Monday, June 13, 2005

a time for boldness

After the announcement of a deal to write off the debts of the world’s poorest 30 countries by the countries forming the G8 (that's Germany, Canada, the United States, France, Italy, Japan, the United Kingdom and Russia), totalling a potential $55 billion, the Economist points out a few things worthy of note.

The first is the importance of stable governments as a prime factor for economic advancement: throwing money at a problem without noting the underlying political problem does little help. Some African countries are not governed democratically.
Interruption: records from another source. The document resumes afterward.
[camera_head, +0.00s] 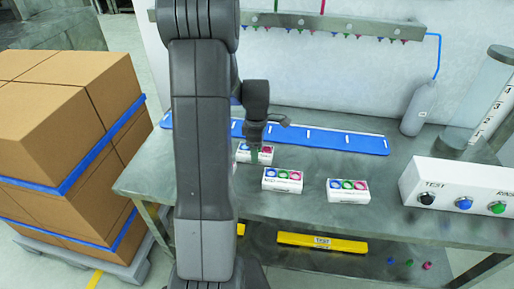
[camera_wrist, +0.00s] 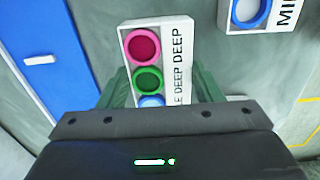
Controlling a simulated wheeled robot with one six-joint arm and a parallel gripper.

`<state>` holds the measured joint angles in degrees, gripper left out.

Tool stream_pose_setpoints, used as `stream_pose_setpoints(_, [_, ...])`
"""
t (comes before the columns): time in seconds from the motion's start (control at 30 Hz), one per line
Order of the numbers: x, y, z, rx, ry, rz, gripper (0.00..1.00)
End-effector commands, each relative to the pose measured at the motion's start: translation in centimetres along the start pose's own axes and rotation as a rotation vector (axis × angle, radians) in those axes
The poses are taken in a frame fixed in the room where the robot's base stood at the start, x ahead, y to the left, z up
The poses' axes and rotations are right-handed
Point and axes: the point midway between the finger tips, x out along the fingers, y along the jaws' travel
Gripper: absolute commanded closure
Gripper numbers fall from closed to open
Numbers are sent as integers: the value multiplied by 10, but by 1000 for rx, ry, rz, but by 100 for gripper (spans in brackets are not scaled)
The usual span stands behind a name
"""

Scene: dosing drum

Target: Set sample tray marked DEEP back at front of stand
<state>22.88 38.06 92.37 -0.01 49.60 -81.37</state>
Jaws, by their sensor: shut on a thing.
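The sample tray marked DEEP (camera_wrist: 178,62) is a white block with a pink, a green and a blue round well in a row. My gripper (camera_wrist: 152,88) is shut on it, with a green finger on each long side. In the head view the tray (camera_head: 243,154) is at the left of the row of trays, in front of a long blue strip (camera_head: 345,142). My gripper (camera_head: 255,150) comes down on it from above, and my arm hides some of the bench beside it. I cannot tell whether the tray touches the bench.
Two more white trays stand on the grey bench (camera_head: 400,165): a middle one (camera_head: 283,186) close by, and a right one (camera_head: 348,196). The button box (camera_head: 450,185) is at the right. A grey bottle (camera_head: 417,112) stands behind. Stacked cartons (camera_head: 60,130) are at the left.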

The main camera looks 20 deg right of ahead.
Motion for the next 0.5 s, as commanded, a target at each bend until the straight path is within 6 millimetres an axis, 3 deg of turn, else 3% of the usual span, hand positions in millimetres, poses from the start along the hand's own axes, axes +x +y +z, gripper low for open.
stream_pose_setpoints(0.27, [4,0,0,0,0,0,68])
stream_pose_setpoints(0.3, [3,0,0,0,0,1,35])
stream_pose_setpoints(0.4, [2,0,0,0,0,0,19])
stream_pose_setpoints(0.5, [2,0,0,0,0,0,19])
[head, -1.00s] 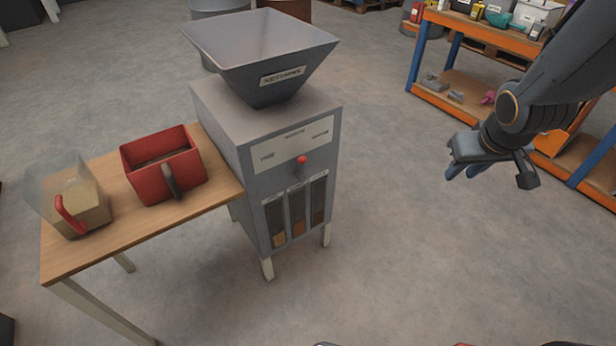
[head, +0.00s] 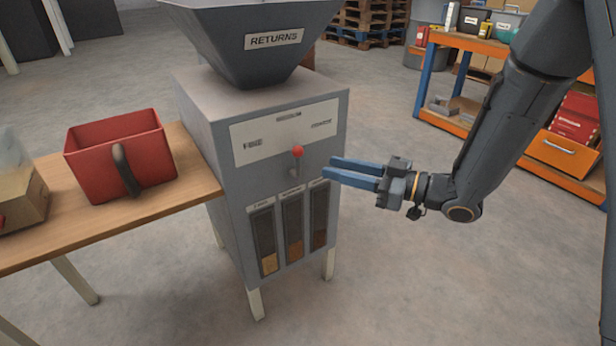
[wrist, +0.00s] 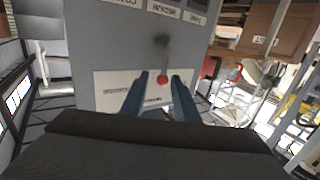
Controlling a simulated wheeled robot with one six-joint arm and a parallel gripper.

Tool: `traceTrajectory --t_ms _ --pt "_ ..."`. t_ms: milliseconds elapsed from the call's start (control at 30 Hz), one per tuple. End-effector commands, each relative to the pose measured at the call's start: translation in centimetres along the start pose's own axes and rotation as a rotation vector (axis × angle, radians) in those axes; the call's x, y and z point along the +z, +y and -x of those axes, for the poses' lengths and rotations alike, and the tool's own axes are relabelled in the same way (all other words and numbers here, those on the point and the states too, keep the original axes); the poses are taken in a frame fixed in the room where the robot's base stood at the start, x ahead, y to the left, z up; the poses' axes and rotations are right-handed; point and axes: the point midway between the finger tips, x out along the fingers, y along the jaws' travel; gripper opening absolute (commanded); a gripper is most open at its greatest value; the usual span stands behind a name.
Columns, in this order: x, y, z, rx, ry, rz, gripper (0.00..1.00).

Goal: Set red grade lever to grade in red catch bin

But waiting for these countries to have democratically elected governments might be a long way away, and in the meantime, thousands starve and die.

Second is the perception in the United States that we are a generous people with respect to aid: "The American government is notoriously stingy with its foreign aid, giving just 0.2% of GDP to poor countries every year. Even when Americans’ ample private donations are added in, America still falls near the bottom of the rich-nation pack in generosity to those abroad." That is interesting. If anything that fact is a call to do more.

And thirdly, a really bold move with respect to helping Africa is the reduction of the agricultural subsidies in the UK and in the US "that keep African products out of rich-country markets." These subsides, with tariffs raised against African products coming to the US, hurt their export revenues, and thereby making economic progress much more difficult. Having to persuade our farmers here to give up their subsidies would be a very brave and bold move indeed.

But it seems this is the time for it, as the voice of Africa's hungry and suffering rise ever louder. Gordon Brown, the UK's Chancellor of the Exchequer has said, “This is not a time for timidity but a time for boldness and not a time for settling for second best but for aiming high.”